# [WHAT THE TASK REQUIRES]
Among the entries below, find the line with "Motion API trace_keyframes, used", then quote it and each following line up to and including the line with "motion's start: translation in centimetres", and nothing else.

# [DATASET ROWS]
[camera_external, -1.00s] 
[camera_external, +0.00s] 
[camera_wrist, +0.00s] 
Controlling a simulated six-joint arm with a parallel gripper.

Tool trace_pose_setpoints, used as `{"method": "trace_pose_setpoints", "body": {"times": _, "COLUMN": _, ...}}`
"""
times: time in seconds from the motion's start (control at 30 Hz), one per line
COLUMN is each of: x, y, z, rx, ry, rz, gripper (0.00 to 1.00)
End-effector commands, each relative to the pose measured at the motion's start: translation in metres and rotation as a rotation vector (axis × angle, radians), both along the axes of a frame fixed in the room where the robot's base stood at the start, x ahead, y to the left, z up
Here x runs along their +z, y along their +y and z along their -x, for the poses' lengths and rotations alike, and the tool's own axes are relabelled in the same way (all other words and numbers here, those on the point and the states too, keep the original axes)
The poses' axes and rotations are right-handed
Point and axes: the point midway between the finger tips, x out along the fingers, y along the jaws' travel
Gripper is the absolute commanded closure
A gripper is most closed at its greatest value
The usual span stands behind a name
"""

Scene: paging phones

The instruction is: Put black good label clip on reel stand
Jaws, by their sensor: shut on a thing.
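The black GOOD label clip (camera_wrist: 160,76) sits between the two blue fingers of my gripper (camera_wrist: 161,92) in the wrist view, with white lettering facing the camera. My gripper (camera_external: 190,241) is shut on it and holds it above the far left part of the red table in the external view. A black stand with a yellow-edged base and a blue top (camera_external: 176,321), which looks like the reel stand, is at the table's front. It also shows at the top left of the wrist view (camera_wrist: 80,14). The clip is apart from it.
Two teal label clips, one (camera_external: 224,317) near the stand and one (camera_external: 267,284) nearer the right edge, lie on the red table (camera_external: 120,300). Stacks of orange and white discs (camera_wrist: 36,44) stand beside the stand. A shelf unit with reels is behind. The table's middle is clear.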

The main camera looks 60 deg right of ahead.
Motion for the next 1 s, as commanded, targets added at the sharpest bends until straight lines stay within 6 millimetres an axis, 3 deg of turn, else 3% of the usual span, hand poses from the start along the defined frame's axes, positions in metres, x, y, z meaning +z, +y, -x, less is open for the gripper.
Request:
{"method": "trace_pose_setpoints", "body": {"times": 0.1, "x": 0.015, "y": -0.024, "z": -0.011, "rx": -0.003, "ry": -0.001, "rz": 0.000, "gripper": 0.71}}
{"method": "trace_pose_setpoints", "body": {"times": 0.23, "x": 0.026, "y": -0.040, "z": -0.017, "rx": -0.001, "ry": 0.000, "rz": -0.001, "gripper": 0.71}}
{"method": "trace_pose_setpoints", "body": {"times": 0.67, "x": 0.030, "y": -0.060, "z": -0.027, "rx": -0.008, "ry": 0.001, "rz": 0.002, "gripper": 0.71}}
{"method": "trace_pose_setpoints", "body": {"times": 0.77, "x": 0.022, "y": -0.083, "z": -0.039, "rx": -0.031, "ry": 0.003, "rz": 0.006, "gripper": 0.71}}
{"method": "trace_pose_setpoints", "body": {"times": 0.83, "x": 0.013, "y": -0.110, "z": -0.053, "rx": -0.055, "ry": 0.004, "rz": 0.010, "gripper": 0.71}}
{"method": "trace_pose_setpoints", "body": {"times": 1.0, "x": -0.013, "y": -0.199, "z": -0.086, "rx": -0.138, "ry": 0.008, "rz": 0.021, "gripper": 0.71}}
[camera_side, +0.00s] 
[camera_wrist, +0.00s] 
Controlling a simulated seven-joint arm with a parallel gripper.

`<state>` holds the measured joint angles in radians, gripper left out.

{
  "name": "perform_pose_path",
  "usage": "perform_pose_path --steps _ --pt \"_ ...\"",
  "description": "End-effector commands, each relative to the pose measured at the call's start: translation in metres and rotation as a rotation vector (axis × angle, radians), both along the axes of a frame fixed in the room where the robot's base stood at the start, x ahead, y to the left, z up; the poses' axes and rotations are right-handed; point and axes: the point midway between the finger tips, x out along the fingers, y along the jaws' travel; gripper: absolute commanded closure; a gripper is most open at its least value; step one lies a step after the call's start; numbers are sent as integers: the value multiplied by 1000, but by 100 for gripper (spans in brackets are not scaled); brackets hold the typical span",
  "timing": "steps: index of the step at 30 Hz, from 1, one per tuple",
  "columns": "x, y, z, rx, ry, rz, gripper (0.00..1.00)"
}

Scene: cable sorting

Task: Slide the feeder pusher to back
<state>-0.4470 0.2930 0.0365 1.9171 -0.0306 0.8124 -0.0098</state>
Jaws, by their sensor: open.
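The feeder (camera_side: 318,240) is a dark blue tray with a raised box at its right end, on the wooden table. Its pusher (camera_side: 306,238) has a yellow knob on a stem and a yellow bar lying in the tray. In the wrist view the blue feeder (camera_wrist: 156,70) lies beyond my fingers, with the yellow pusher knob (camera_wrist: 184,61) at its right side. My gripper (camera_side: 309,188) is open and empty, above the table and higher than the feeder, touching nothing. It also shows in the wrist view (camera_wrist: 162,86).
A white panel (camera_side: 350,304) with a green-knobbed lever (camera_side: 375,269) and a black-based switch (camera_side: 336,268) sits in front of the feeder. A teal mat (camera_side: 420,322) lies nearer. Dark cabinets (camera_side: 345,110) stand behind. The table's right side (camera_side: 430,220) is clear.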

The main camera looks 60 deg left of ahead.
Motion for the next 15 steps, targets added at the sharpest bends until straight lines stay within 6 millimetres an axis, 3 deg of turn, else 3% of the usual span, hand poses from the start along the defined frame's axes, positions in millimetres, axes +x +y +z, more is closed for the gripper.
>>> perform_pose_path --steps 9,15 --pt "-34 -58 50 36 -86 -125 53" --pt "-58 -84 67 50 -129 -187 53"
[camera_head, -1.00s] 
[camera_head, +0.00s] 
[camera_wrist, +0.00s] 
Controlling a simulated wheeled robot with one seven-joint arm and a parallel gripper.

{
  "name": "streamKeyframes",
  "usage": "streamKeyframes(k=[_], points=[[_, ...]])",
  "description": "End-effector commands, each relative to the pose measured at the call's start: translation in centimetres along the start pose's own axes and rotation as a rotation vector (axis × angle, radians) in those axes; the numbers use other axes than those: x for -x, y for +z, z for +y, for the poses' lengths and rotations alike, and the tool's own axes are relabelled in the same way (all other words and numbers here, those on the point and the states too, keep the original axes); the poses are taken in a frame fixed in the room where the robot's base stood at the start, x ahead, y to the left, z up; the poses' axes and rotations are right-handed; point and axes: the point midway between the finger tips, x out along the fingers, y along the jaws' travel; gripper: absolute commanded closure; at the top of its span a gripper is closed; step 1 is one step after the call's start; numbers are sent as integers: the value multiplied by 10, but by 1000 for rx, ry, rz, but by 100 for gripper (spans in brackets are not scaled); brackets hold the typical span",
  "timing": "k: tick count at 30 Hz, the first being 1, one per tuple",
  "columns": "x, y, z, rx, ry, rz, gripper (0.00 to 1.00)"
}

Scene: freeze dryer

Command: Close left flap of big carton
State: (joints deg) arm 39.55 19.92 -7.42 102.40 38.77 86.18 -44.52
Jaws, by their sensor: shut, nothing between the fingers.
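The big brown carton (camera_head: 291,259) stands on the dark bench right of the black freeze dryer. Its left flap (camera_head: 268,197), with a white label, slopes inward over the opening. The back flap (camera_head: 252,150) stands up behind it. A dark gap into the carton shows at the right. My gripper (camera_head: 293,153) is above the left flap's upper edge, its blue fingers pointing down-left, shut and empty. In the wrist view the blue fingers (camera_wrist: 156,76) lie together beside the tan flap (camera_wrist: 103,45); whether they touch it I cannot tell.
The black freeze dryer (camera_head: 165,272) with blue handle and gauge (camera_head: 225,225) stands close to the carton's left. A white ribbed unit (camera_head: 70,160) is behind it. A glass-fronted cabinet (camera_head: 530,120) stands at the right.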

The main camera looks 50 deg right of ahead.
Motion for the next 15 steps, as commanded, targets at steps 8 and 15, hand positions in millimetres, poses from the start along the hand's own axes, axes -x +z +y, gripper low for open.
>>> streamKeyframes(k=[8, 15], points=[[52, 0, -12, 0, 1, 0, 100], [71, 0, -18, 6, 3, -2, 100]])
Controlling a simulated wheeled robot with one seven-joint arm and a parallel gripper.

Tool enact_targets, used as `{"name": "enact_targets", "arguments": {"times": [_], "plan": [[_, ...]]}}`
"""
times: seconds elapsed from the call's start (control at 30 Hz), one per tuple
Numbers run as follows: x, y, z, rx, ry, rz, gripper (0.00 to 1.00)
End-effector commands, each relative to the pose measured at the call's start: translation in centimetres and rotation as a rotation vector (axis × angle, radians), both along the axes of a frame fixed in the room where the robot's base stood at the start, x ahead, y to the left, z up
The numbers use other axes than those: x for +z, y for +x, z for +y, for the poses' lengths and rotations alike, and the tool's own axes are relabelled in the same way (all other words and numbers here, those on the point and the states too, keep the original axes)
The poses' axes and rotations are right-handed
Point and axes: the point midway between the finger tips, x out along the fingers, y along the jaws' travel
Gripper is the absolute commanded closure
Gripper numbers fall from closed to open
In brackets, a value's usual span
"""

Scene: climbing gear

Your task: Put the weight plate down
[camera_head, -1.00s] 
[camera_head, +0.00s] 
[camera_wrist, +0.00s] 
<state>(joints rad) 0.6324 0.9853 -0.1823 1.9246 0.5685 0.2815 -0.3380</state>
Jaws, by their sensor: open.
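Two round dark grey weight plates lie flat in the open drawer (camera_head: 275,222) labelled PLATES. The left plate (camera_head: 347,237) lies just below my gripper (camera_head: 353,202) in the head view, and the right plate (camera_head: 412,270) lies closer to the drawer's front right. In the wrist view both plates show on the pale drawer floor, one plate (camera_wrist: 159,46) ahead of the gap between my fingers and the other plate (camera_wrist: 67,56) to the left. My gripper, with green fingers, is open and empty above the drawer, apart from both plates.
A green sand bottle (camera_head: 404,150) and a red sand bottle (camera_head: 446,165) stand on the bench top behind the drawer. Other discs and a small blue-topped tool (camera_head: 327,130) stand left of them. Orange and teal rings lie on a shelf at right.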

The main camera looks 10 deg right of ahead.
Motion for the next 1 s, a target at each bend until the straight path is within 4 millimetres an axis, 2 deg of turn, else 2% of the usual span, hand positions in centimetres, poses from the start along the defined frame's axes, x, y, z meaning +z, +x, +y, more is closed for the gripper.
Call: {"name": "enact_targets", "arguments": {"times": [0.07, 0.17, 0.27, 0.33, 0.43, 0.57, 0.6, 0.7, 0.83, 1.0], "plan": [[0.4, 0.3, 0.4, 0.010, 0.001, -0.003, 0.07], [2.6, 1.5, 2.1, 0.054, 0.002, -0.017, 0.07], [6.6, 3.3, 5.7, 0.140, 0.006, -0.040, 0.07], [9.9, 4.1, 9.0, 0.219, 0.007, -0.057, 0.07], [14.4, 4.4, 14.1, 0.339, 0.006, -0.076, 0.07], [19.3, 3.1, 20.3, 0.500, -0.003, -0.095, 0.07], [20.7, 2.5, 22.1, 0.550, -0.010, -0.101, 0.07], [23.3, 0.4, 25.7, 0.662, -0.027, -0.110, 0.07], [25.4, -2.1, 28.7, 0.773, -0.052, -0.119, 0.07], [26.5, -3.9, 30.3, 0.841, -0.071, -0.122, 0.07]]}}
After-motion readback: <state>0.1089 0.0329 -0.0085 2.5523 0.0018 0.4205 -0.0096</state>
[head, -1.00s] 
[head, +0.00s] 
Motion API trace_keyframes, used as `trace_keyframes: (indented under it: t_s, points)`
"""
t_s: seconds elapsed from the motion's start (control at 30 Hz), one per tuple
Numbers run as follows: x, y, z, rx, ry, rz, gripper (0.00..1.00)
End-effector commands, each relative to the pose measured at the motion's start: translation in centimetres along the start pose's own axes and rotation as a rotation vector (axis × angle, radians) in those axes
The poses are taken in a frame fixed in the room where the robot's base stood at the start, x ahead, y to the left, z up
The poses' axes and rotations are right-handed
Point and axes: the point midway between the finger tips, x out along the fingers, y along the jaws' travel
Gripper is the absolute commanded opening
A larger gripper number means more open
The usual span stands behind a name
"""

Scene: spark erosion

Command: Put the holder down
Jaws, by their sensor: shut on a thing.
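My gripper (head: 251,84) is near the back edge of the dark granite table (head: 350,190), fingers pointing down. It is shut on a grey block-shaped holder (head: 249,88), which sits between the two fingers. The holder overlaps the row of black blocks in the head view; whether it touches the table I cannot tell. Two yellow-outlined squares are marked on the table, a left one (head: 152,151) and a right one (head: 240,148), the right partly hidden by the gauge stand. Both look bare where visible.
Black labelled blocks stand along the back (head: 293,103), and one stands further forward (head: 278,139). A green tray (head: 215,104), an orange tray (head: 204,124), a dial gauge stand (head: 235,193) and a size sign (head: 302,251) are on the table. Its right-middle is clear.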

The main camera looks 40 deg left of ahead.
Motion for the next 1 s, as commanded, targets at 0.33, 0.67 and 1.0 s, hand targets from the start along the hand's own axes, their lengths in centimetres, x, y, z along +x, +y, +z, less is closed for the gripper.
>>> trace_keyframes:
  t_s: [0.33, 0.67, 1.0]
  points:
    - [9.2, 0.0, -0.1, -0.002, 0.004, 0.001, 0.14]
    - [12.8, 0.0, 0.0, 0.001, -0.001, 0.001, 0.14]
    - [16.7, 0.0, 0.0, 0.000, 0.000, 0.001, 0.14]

# [THE RESPONSE]
Motion API trace_keyframes, used as `trace_keyframes: (indented under it: t_s, points)`
"""
t_s: seconds elapsed from the motion's start (control at 30 Hz), one per tuple
Numbers run as follows: x, y, z, rx, ry, rz, gripper (0.00..1.00)
End-effector commands, each relative to the pose measured at the motion's start: translation in centimetres along the start pose's own axes and rotation as a rotation vector (axis × angle, radians) in those axes

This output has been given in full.